# RECORDS FOR THE TASK:
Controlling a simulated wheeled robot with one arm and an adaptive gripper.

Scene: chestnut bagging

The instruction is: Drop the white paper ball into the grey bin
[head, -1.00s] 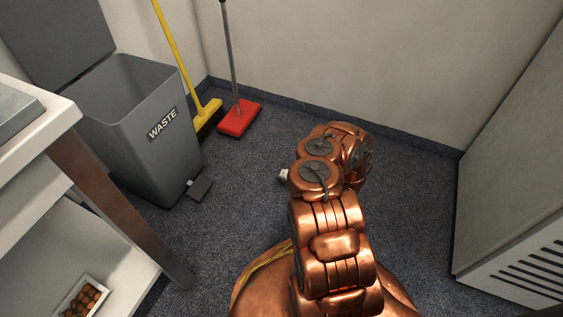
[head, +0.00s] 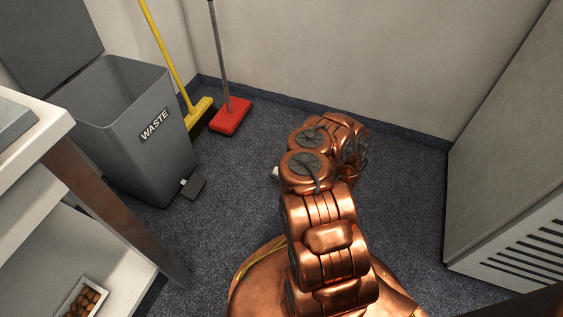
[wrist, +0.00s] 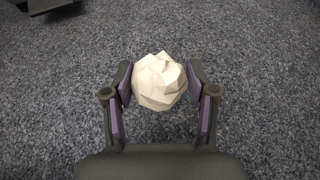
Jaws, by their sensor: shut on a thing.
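The white paper ball (wrist: 159,82) is crumpled and sits between the two fingers of my gripper (wrist: 160,88) in the wrist view. The fingers are shut on it, one on each side. Carpet shows behind it; its height above the floor is hard to tell. In the head view my arm hides most of the gripper, and a small pale bit of what may be the ball (head: 276,173) shows at its left. The grey bin (head: 165,165), labelled WASTE, stands at the left with its lid (head: 48,38) raised and its top open.
A white table (head: 52,128) with a metal leg stands in front of the bin at the left; a tray of chestnuts (head: 84,298) is on its lower shelf. A vented cabinet (head: 510,180) stands right. Carpet between is clear.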

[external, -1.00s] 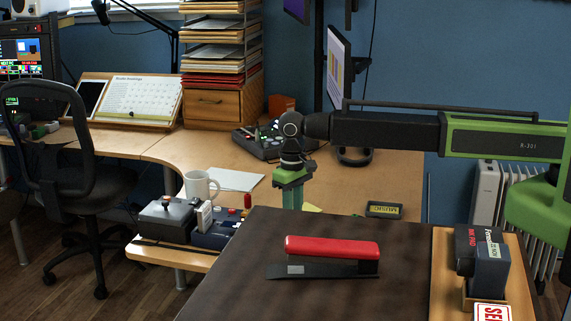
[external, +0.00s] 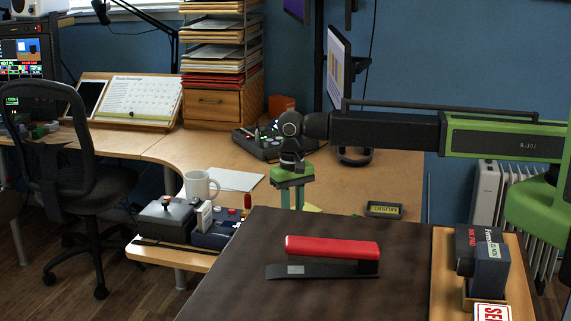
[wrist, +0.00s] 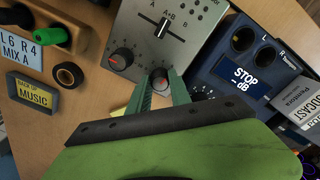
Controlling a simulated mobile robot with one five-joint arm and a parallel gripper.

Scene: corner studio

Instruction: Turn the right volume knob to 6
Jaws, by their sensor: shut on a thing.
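A grey mixer panel (wrist: 150,22) with a slider marked A+B shows in the wrist view. Its left knob (wrist: 122,59) is dark, with a printed scale around it. The right knob (wrist: 159,73) is dark and sits between the two green fingertips of my gripper (wrist: 161,84), which is shut on it. The fingers cover most of the right knob's scale, so its pointer and number cannot be read. In the external view my gripper (external: 292,196) points down beyond the dark desk mat, and the panel and knobs are hidden there.
In the wrist view, a blue STOP dB box (wrist: 243,75) stands close on the right and a MUSIC label (wrist: 33,95) lies left. In the external view, a red stapler (external: 331,247) lies on the near mat, with a white mug (external: 198,186) to the left.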

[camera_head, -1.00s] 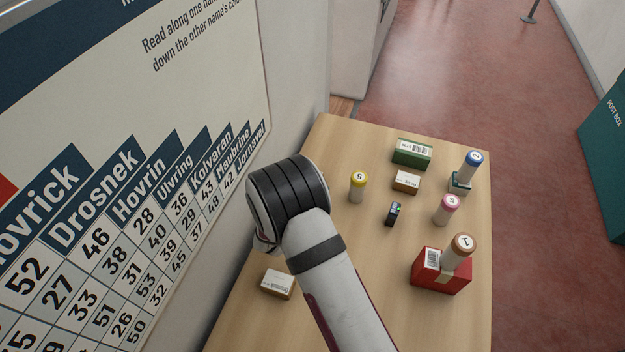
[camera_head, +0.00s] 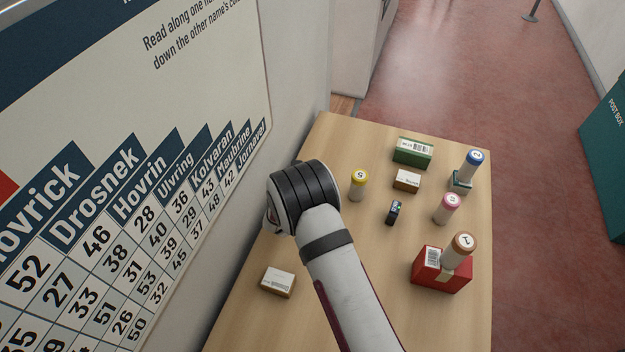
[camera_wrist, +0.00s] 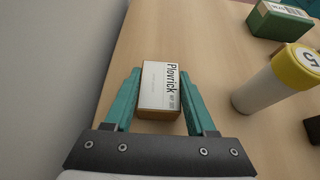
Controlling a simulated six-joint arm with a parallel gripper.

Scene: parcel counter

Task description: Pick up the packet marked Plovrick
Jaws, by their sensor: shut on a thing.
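The packet marked Plovrick (camera_wrist: 160,92) is a small brown box with a white label, seen in the wrist view. The teal fingers of my gripper (camera_wrist: 159,76) are on either side of it, shut on it. Whether the packet touches the counter or is raised is hard to tell. In the head view, my arm hides the packet and the fingers.
A yellow-capped cylinder (camera_head: 358,185) stands right of my gripper. A white-topped box (camera_head: 278,281) lies nearer on the counter (camera_head: 375,290). Green (camera_head: 412,152) and red (camera_head: 441,268) boxes and other capped cylinders stand right. A wall with a number chart is left.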

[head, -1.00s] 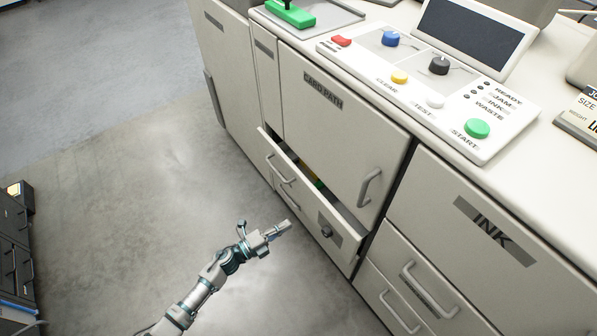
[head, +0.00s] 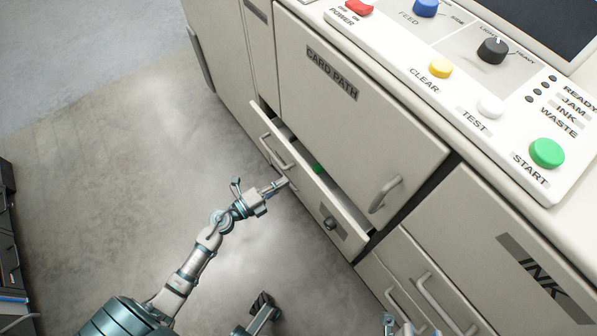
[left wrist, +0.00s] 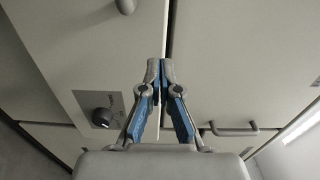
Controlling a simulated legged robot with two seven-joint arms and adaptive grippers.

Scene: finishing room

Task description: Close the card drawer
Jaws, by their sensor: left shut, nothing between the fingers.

# WHAT THIS TASK INVOLVES:
Repeat exactly the lines from the first line of the records above through the line containing "Controlling a simulated six-joint", both included. Leave out the pictures.

# EXERCISE SOLUTION:
Controlling a simulated wheeled robot with one arm and an adaptive gripper.

Scene: chestnut bagging

The instruction is: Drop the white paper ball into the grey bin
[head, -1.00s] 
[head, +0.00s] 
[wrist, +0.00s] 
Jaws, by their sensor: shut on a thing.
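The white paper ball (wrist: 159,82) is crumpled and sits between the two fingers of my gripper (wrist: 160,88) in the wrist view. The fingers are shut on it, one on each side. Carpet shows behind it; its height above the floor is hard to tell. In the head view my arm hides most of the gripper, and a small pale bit of what may be the ball (head: 276,173) shows at its left. The grey bin (head: 165,165), labelled WASTE, stands at the left with its lid (head: 48,38) raised and its top open.
A white table (head: 52,128) with a metal leg stands in front of the bin at the left; a tray of chestnuts (head: 84,298) is on its lower shelf. A vented cabinet (head: 510,180) stands right. Carpet between is clear.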

[external, -1.00s] 
[external, +0.00s] 
[wrist, +0.00s] 
Controlling a simulated mobile robot with one five-joint arm and a parallel gripper.

Scene: corner studio

Instruction: Turn the right volume knob to 6
Jaws, by their sensor: shut on a thing.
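A grey mixer panel (wrist: 150,22) with a slider marked A+B shows in the wrist view. Its left knob (wrist: 122,59) is dark, with a printed scale around it. The right knob (wrist: 159,73) is dark and sits between the two green fingertips of my gripper (wrist: 161,84), which is shut on it. The fingers cover most of the right knob's scale, so its pointer and number cannot be read. In the external view my gripper (external: 292,196) points down beyond the dark desk mat, and the panel and knobs are hidden there.
In the wrist view, a blue STOP dB box (wrist: 243,75) stands close on the right and a MUSIC label (wrist: 33,95) lies left. In the external view, a red stapler (external: 331,247) lies on the near mat, with a white mug (external: 198,186) to the left.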

[camera_head, -1.00s] 
[camera_head, +0.00s] 
[camera_wrist, +0.00s] 
Controlling a simulated six-joint arm with a parallel gripper.

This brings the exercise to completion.